An existing communications law already seriously curtailed freedom of expression, he said, allowing the government’s intervention in the programming of national broadcasters and the editorial stance of newspapers.
“It has concentrated enormous media power in the hands of the government and the governing party, eliminating the plurality of voices,” Ricaurte said.
Fundamedios, which has counted 402 state-backed legal actions against media outlets in 2015, was shut down by the Ecuadorean government, then
allowed to reopen after an international outcry.
Other controversial changes include granting the military the authority to control domestic security without the need for a state of emergency, under which rights and freedoms can be suspended.
The NGO Human Rights Watch said the reforms would further weaken citizens’ rights. It accused Ecuador’s security forces of using “excessive force to disperse largely peaceful anti-government protests” earlier this year.
Ecuador’s economy is expected to grow by just 0.1% in 2016, according to the International Monetary Fund.
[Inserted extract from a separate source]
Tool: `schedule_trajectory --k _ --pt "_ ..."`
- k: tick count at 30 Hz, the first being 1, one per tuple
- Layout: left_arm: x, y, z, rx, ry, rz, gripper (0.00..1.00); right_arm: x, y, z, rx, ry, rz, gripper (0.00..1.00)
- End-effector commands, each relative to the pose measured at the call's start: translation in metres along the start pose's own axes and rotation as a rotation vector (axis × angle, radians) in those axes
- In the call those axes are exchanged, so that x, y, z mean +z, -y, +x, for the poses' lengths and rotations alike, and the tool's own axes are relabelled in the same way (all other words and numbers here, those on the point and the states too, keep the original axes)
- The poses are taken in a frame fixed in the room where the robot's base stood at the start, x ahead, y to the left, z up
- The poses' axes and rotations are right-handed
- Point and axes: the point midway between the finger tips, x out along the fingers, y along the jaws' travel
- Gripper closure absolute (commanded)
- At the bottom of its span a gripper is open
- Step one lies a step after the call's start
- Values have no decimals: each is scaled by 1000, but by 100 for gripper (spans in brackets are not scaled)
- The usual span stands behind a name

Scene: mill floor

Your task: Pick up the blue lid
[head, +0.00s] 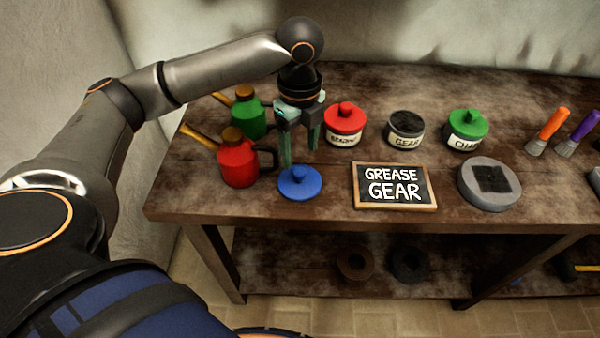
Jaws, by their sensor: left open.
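The blue lid (300,185) lies flat on the wooden table near its front edge, with a small round knob on top. My left gripper (300,156) points down above and just behind the lid, between the red oil can and the red-lidded jar. Its two fingers are apart and hold nothing. Whether a fingertip touches the lid I cannot tell. My right gripper is not in view.
A red oil can (238,164) and a green one (246,116) stand left of the gripper. A red-lidded jar (345,130), an open jar (405,131) and a green-lidded jar (466,132) stand behind. A "GREASE GEAR" sign (395,187) and grey disc (489,185) lie right.

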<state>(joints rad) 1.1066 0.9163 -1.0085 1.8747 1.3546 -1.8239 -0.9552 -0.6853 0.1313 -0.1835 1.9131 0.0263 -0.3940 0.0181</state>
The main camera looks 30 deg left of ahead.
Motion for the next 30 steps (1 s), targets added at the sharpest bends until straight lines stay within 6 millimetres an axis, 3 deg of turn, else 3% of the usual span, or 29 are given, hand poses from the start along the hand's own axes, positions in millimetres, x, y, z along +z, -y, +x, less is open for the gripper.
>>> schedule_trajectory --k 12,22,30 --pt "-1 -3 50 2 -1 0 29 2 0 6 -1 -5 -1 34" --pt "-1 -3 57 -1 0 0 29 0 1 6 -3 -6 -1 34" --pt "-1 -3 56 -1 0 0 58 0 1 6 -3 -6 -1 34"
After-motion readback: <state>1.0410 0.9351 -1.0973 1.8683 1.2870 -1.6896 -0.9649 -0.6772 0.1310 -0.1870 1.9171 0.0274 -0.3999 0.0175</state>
Ramiro Crespo, director of Analytica Securities in Quito, said rising unemployment and a looming credit crunch could mean “more street demonstrations and harsher repression”.
Ecuador is the third Latin American country to approve indefinite re-election, after Venezuela and Nicaragua. Voters in Bolivia will decide in a referendum in February whether to change the constitution to allow President Evo Morales to run for another term in 2019.